L’Article I de la Convention de 1951 stipule qu’un réfugié doit se trouver hors du pays dont il a la nationalité. Il ajoute cependant que dans le cas d’un apatride, le réfugié doit se trouver hors du pays dans lequel il a sa « résidence habituelle ». Il est donc clair qu’en vertu du droit international, un apatride peut également être un réfugié, si les autres conditions appartenant à la définition de réfugié s’appliquent[2]. La Convention de 1951 ne prévoit toutefois aucune spécificité concernant l’identification ou la reconnaissance des réfugiés apatrides.

Un certain nombre de pays ont développé des procédures de détermination de l’apatridie (PDA) qui fonctionnent parallèlement aux procédures de DSR et, dans une large mesure, indépendamment de celles-ci. De nombreux autres pays ne disposent d’aucun mécanisme de ce type et n’ont pas non plus de statut correspondant pour les apatrides dans leur cadre juridique national. Le régime de protection des réfugiés offre généralement un niveau de protection plus élevé que le cadre relatif à l’apatridie (le premier protégeant notamment les réfugiés contre le refoulement). Dans la pratique, de nombreux réfugiés apatrides demandent donc à être reconnus comme réfugiés et considèrent la protection en tant qu’apatride comme une solution moins favorable. Dans de tels cas, leur apatridie et les vulnérabilités qui y sont associées peuvent ne pas être reconnues.

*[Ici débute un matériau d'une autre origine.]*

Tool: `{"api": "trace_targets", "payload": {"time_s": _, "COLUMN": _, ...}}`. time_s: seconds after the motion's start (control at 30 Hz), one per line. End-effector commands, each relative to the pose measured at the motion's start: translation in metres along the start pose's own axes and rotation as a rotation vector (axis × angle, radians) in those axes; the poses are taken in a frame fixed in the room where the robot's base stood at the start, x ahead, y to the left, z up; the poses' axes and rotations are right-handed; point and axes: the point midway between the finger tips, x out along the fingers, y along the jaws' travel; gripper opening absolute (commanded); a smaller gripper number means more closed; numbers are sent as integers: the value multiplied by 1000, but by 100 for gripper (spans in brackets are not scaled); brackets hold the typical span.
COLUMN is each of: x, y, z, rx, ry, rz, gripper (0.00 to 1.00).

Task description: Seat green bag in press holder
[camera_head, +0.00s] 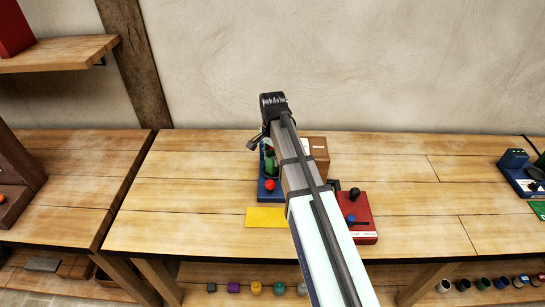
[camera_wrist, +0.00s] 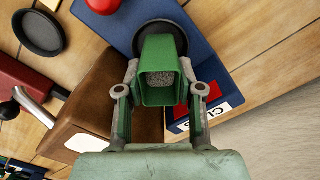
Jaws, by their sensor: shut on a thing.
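The green bag (camera_wrist: 157,52) is an open-topped green pouch with grey grainy filling, in the upper middle of the wrist view. My gripper (camera_wrist: 158,82) is shut on it, one finger at each side. A black round holder (camera_wrist: 160,25) on the blue press base (camera_wrist: 222,30) shows behind the bag; I cannot tell whether the bag sits in it or hangs just above. In the head view the bag (camera_head: 271,161) is a small green patch beside my arm, over the blue base (camera_head: 268,194). My arm hides much of the press there.
A brown box (camera_wrist: 90,100) stands close beside my gripper. A red ball knob (camera_head: 270,184) is on the blue press. A red device (camera_head: 362,221) with black and blue knobs and a yellow mat (camera_head: 266,217) lie nearer the front. The right-hand table middle is clear.

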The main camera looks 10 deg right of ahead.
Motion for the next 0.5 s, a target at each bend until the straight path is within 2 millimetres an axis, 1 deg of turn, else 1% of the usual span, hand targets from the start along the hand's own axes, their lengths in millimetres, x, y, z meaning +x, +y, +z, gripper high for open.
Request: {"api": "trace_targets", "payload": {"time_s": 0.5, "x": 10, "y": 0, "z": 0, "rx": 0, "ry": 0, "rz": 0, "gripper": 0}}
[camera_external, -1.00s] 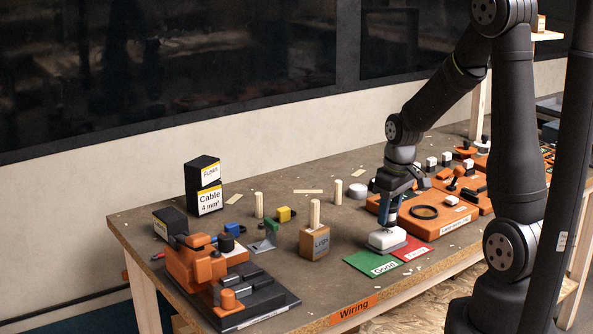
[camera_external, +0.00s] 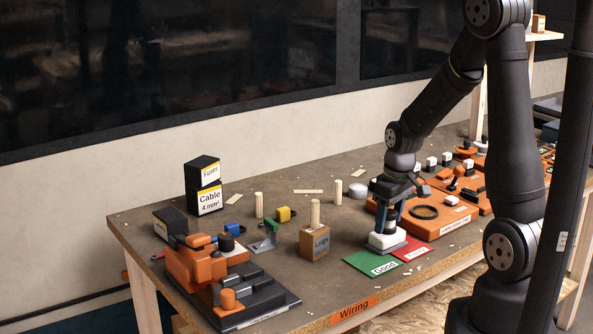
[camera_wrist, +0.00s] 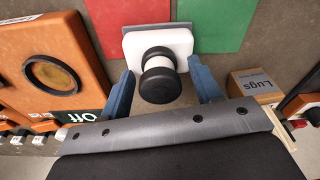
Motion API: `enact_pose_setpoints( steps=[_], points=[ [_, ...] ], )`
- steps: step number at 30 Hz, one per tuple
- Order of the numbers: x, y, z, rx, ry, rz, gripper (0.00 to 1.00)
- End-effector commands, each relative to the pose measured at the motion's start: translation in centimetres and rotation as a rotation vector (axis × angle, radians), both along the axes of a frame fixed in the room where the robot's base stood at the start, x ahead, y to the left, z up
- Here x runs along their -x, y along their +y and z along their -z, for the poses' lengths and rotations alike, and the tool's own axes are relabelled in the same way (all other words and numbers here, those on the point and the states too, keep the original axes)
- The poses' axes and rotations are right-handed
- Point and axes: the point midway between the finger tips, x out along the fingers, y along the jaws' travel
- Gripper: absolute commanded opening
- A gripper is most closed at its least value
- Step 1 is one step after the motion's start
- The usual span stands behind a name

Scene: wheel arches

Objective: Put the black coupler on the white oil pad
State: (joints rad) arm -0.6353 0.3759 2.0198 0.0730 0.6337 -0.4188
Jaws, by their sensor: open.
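The black coupler (camera_wrist: 160,86) is a round black piece with a pale band and a black collar. In the wrist view it appears to stand upright on the white oil pad (camera_wrist: 183,44). My gripper (camera_wrist: 163,72) is open, with one blue finger on each side of the coupler and visible gaps between. In the external view my gripper (camera_external: 387,224) points down just above the white pad (camera_external: 384,241), and the coupler is largely hidden by the fingers. The pad sits on a grey plate between the green and red cards.
The green card (camera_external: 371,264) and red card (camera_external: 412,249) lie beside the pad. The wooden Lugs block (camera_external: 314,243) stands to the left. An orange box (camera_external: 440,226) with a dark ring stands close on the right.

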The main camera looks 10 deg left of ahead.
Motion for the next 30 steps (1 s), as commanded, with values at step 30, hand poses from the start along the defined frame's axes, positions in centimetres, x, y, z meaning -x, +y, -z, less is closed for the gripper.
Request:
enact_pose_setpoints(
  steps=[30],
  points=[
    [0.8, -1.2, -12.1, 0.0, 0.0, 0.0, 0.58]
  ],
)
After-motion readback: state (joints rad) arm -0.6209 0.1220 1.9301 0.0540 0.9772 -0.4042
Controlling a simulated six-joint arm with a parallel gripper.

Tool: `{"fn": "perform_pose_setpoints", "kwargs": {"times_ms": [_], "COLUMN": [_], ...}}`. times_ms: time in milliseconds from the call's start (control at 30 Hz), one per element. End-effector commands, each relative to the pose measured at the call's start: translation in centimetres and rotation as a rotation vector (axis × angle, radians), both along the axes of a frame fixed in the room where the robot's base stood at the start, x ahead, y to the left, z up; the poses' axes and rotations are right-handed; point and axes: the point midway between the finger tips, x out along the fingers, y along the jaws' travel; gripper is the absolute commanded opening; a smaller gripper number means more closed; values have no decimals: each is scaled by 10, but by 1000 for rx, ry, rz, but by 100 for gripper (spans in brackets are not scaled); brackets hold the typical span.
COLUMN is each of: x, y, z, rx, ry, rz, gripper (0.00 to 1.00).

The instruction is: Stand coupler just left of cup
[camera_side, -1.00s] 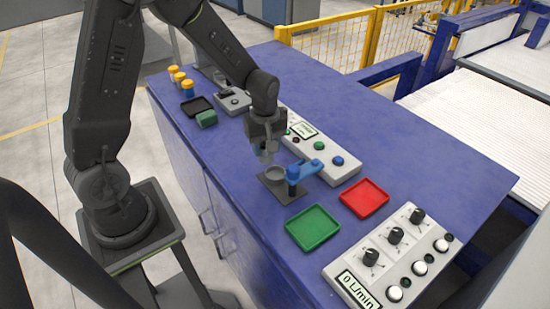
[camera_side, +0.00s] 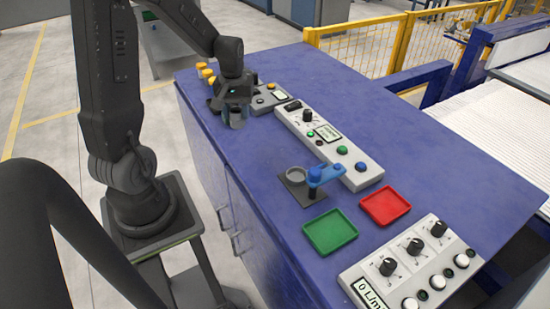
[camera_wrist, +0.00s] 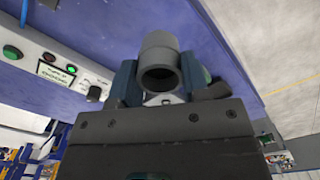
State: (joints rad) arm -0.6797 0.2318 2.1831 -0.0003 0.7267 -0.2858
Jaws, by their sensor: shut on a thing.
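My gripper (camera_side: 235,108) is shut on a grey, hollow pipe coupler (camera_wrist: 160,65), which sits between its two fingers in the wrist view. In the side view the coupler (camera_side: 237,121) hangs below the fingers near the far left end of the blue table. A grey, round, open-topped cup (camera_side: 296,174) stands on a dark plate (camera_side: 303,194), beside a blue clamp-like arm on a dark post (camera_side: 325,174). My gripper is well away from this cup, up and left in the picture. I cannot tell whether the coupler touches the table.
A green tray (camera_side: 330,232) and a red tray (camera_side: 385,206) lie right of the cup. A long control box (camera_side: 325,140) runs behind it, and a knob panel (camera_side: 410,265) stands at the front right. Yellow-capped items (camera_side: 206,72) stand behind my gripper.

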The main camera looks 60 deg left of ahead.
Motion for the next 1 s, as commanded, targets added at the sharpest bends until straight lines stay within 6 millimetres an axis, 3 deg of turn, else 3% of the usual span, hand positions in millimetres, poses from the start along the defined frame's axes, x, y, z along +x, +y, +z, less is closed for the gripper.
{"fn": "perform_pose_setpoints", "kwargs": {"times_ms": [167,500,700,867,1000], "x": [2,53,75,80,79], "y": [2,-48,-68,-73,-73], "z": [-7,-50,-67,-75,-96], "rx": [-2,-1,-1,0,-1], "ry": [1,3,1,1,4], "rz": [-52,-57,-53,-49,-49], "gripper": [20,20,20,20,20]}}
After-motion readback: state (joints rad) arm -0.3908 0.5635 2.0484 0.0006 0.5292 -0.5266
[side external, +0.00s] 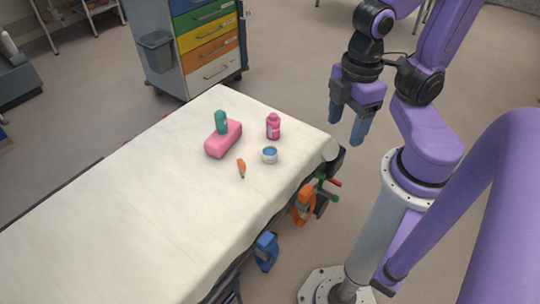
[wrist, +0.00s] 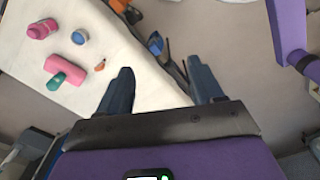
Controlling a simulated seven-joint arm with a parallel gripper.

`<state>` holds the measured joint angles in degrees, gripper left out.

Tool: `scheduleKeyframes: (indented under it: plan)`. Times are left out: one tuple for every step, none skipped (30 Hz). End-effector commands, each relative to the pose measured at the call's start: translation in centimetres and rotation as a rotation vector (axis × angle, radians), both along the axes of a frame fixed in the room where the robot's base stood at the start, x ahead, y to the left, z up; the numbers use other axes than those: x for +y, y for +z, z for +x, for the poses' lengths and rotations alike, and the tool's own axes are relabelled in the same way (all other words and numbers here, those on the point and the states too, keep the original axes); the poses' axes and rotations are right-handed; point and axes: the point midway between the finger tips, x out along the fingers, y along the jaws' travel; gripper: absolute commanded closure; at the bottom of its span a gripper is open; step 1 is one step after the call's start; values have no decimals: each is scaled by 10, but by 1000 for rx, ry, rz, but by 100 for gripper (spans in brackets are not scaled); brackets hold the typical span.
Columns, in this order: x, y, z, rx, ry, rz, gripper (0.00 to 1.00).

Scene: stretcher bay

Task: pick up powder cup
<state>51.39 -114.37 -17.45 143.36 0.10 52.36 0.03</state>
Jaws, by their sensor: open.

Outre la responsabilité de la protection des réfugiés, le HCR détient un mandat mondial concernant l’apatridie, qui inclut la responsabilité de l’identification des apatrides. Dans les situations où le HCR procède à la détermination du statut de réfugié, il pourrait donc y avoir des possibilités non exploitées pour le HCR de s’engager dans une identification plus active de l’apatridie parmi la population de réfugiés qu’il est en train d’enregistrer.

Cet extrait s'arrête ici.